╔══
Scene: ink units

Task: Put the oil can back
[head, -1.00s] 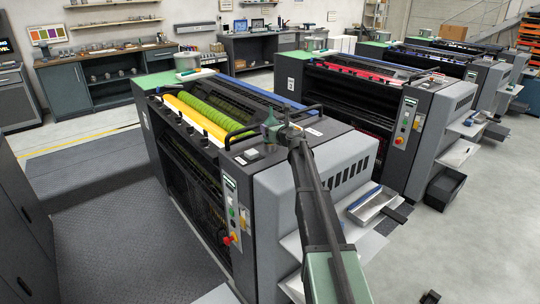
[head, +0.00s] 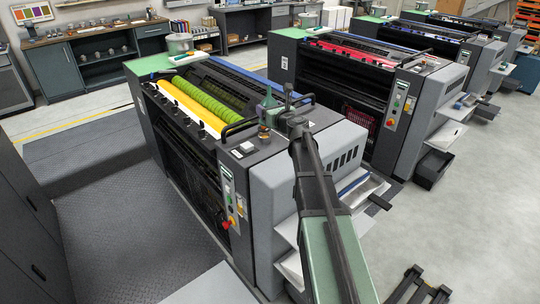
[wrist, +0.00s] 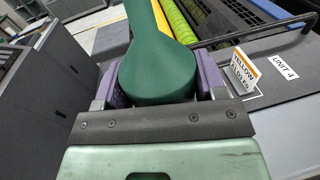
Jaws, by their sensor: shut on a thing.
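My gripper (wrist: 160,85) is shut on the dark green oil can (wrist: 155,65), with a purple pad on each side of its rounded body. The can's narrow neck points toward the top of the wrist view. In the head view the oil can (head: 268,101) shows as a small green cone at the end of my arm, over the top of the nearest press. My gripper's fingers are mostly hidden there by the arm. I cannot tell how high the can is above the press.
The nearest press (head: 325,165) has a yellow roller (head: 193,106), a green roller (head: 203,93) and a black rail (head: 240,127). The card reads YELLOW in the wrist view (wrist: 243,70). More presses stand to the right.

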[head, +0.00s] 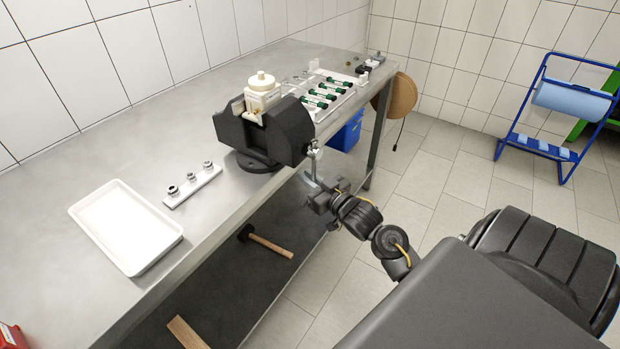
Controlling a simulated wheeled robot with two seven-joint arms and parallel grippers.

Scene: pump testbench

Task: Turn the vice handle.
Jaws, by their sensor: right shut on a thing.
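The dark vice (287,133) stands on the metal bench, with a cream-coloured pump part (262,99) between its jaws. The vice handle (313,166) is a thin metal bar at the vice's right end, hanging over the bench's front edge and pointing roughly downward. My right gripper (314,184) is at the lower end of the handle and is shut on it. The fingers are small in this view and partly hide the handle's end. My left gripper is not in view.
A white tray (126,262) and a strip with several small fittings (193,186) lie on the bench (60,185) left of the vice. A rack with green-handled tools (325,96) is behind it. A hammer (268,243) lies on the lower shelf.

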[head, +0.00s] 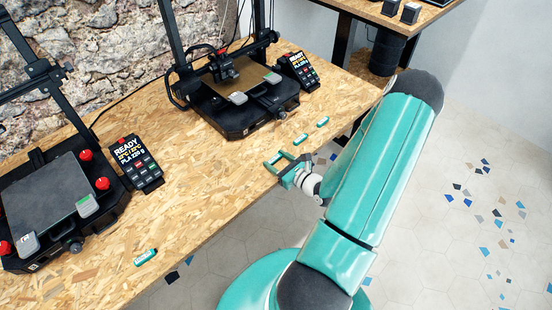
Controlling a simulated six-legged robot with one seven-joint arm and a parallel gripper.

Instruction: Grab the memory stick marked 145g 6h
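One (146,257) is near the front edge at lower left, before the left printer. Two others, a middle stick (300,139) and a far stick (322,122), lie close together near the front edge, before the right printer. Their markings are too small to read, so I cannot tell which is 145g 6h. My teal gripper (275,159) is open at the table's front edge, left of and nearer than the middle stick. Its fingers point left over the tabletop. Whether anything lies between them is unclear.
The table (210,185) has bare room between the printers. The left printer (45,205) and right printer (240,100) stand toward the back, with keypad displays (137,160) beside them. A second table (360,8) and a dark bin (387,52) are behind my arm.

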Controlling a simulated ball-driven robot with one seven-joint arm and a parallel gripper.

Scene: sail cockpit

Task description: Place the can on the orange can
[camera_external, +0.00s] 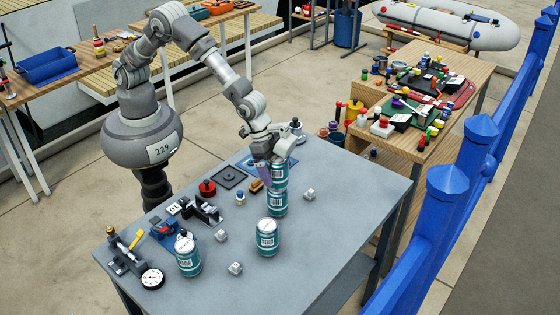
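My gripper (268,160) points down over the back right of the grey table, at a teal and white can (280,174). One finger shows against this can's left side; the other finger is hidden, so I cannot tell whether the grip is closed. The can is upright, directly above another teal can (278,205) that stands on the table. They look touching, but a small gap cannot be ruled out. A third teal can (267,238) stands in front, and a fourth (189,256) at the front left. No can looks orange.
Small grey cubes (235,268) lie around the cans. A dial gauge (152,278), a red-topped knob (207,188), a dark square tray (229,176) and clamps (127,250) fill the table's left and back. The right part of the grey table (350,210) is clear. A blue railing (440,215) runs beyond.

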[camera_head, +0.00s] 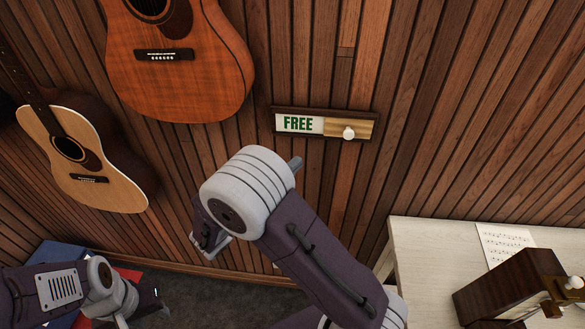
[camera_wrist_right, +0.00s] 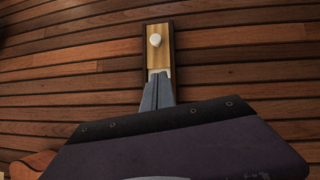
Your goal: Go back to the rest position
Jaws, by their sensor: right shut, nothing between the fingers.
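My right arm rises from the bottom of the head view, and its shut, empty gripper (camera_head: 297,162) shows only as a grey tip behind the rounded wrist. In the right wrist view the right gripper (camera_wrist_right: 158,82) has its fingers together, pointing at a wall sign (camera_wrist_right: 159,58). They cover part of the sign's white panel; whether they touch it I cannot tell. My left gripper (camera_head: 140,308) is low at the left of the head view, small and partly cut off by the bottom edge.
The sign (camera_head: 303,124) reads FREE, with a white knob (camera_head: 348,133) on its right. Two guitars, reddish (camera_head: 180,75) and pale (camera_head: 85,165), hang at left. A pale table (camera_head: 425,255) at right bears a paper sheet (camera_head: 502,240) and a dark wooden box (camera_head: 510,288).

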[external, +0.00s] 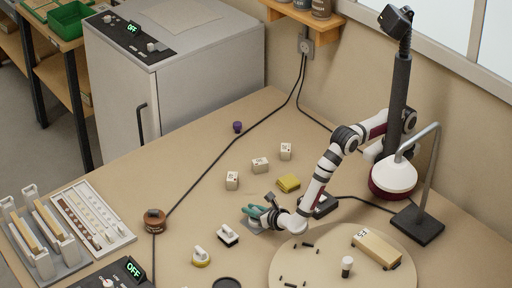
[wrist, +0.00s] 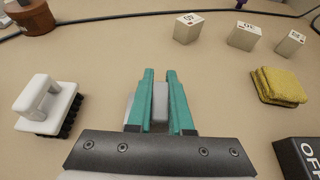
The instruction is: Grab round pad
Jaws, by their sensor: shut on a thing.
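My gripper (external: 258,215) has teal fingers and is low over the bench, left of the black box. In the wrist view, its fingers (wrist: 160,85) are shut on a grey upright handle (wrist: 160,105). In the external view, a grey base (external: 253,226) shows under the fingers; its outline is mostly hidden, so I cannot tell whether it is round. A round yellow pad with a white handle (external: 201,258) sits apart, lower left of the gripper. It is not in the wrist view.
A white-handled black-bristled brush (external: 228,236) (wrist: 47,105) stands left of my gripper. A yellow sponge (external: 288,183) (wrist: 278,85) and several white blocks (external: 260,165) lie beyond. A black OFF box (wrist: 300,155) is close on the right. A round board (external: 300,270) lies in front.

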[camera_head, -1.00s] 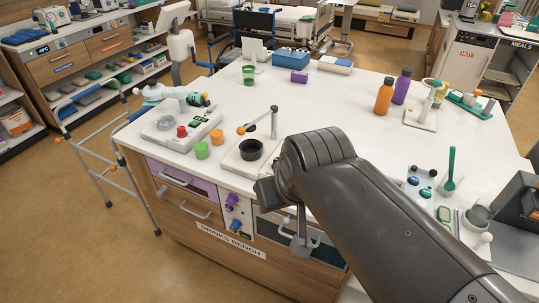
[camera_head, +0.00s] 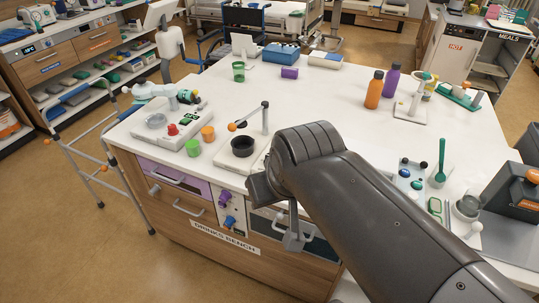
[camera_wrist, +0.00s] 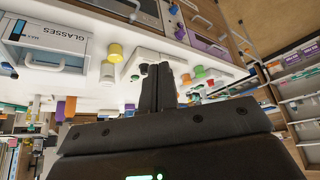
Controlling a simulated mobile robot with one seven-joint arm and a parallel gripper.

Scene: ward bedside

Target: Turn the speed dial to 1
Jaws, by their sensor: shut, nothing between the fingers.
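A white panel (camera_head: 229,207) on the bench front carries a purple knob (camera_head: 224,197) and a blue knob (camera_head: 230,221) below it. I cannot read any marks, so which one is the speed dial is unclear. In the wrist view the purple knob (camera_wrist: 173,9) and blue knob (camera_wrist: 181,33) are at the top, apart from the fingers. My gripper (camera_wrist: 158,68) is shut and empty, its dark fingers together. In the head view my arm hides the fingertips, near the bench's front edge, right of the knobs.
A grey lever (camera_head: 293,238) hangs on the front, right of the panel. A walker (camera_head: 88,150) stands left.

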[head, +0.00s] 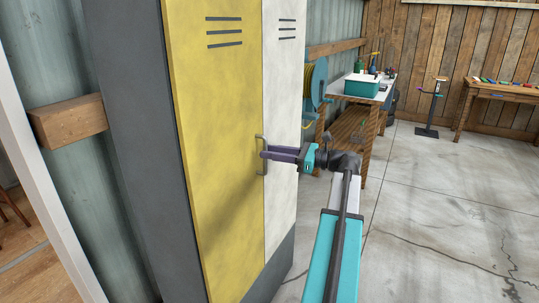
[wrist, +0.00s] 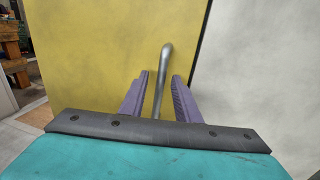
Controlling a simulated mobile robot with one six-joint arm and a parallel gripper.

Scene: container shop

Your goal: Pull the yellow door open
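The yellow door (head: 215,120) is the left door of a grey locker and looks shut, level with the white door beside it. Its grey bar handle (head: 260,144) stands upright near the door's right edge. My gripper (head: 266,153) is at the handle, reaching in from the right. In the wrist view the handle (wrist: 162,80) runs between my two purple fingers (wrist: 159,92), with a visible gap on each side. The fingers are open around it. The handle's lower end is hidden behind the gripper body in the wrist view.
The white door (head: 282,110) adjoins the yellow one on the right. A wooden beam (head: 70,121) and a white door frame (head: 35,150) stand to the left. A workbench with a teal bin (head: 361,86) is behind. The concrete floor (head: 440,220) at right is clear.

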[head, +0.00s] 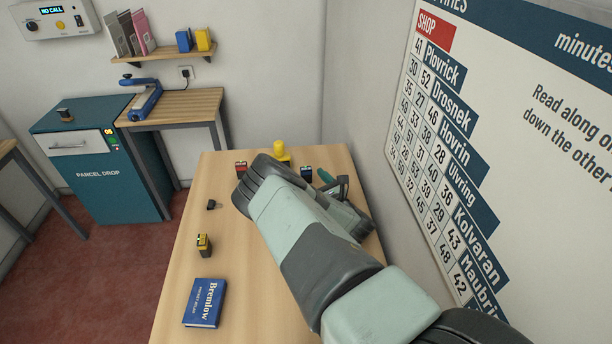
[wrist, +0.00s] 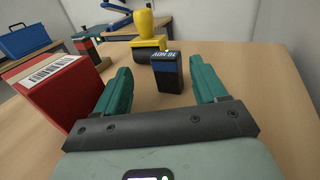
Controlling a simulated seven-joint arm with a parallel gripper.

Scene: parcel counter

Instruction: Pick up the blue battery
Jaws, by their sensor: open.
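The blue battery, a small dark block with a blue band and white lettering on top, stands upright on the counter in the wrist view (wrist: 170,78). It also shows in the head view (head: 306,172), at the far part of the counter. My gripper (wrist: 160,70) is open, with its two green fingers level and pointing at the battery. The battery appears between the fingers near their tips, with clear space on both sides. In the head view my arm hides most of the gripper (head: 326,177). How far the battery reaches between the fingers is hard to tell.
A red box with a barcode (wrist: 55,95) stands close to my left finger. A yellow-handled object (wrist: 146,40) stands just behind the battery. A red-topped battery (head: 241,167), a yellow-topped battery (head: 204,243) and a blue book (head: 204,303) are on the counter.

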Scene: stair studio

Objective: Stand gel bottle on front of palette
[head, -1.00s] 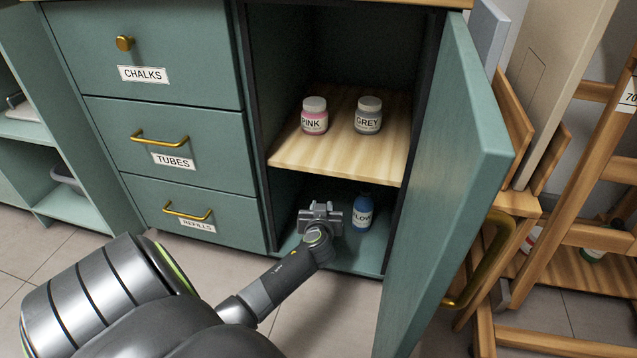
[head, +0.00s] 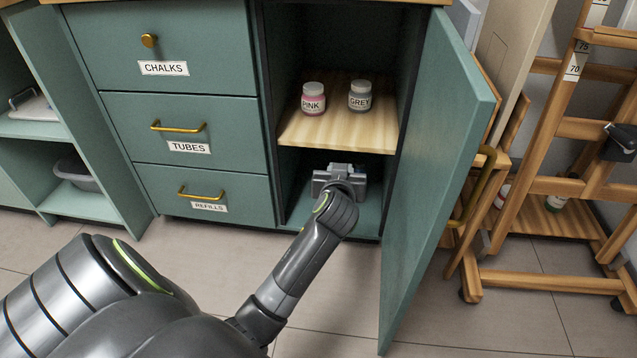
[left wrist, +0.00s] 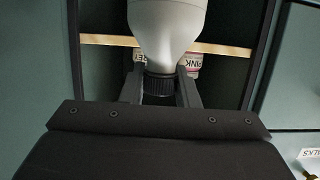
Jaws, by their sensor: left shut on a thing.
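My left gripper (head: 340,178) reaches to the cabinet's open lower compartment, below the wooden shelf. In the left wrist view its two fingers (left wrist: 160,90) are shut on the ribbed dark cap of a pale grey-white bottle (left wrist: 167,25). That view is upside down against the room, so the bottle hangs upright below its cap. I take it for the gel bottle; its label does not show. In the head view the gripper and wrist hide it. No palette is in view. My right gripper is not in view.
A pink jar (head: 313,101) and a grey jar (head: 360,97) stand on the wooden shelf (head: 335,130). The open cabinet door (head: 440,170) stands close right of my arm. Drawers (head: 195,135) are on the left. A wooden easel (head: 545,280) stands at right.

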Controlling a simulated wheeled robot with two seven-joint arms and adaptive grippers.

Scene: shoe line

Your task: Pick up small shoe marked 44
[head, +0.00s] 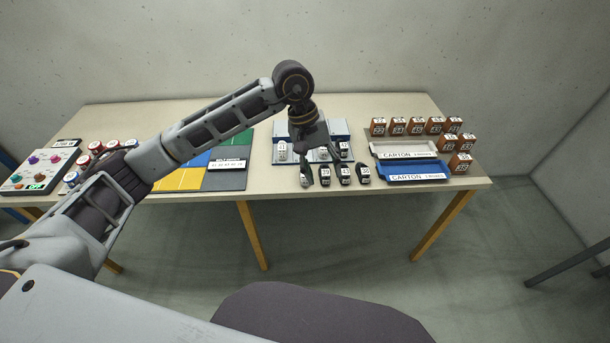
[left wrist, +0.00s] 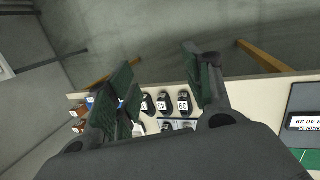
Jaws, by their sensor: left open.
╚══
* Stated problem *
Pick out the lines that contain "seven" and copy them.

* Response to the task *
Controlling a simulated wheeled robot with two seven-joint arms and parallel grippers.
Controlling a simulated six-legged robot with one seven-joint arm and a parallel gripper.
Controlling a simulated ball-driven robot with one seven-joint arm and a parallel gripper.
Controlling a simulated mobile robot with one seven-joint arm and a parallel gripper.
Controlling a simulated seven-joint arm with a parallel gripper.
Controlling a simulated wheeled robot with two seven-joint arms and adaptive grippers.

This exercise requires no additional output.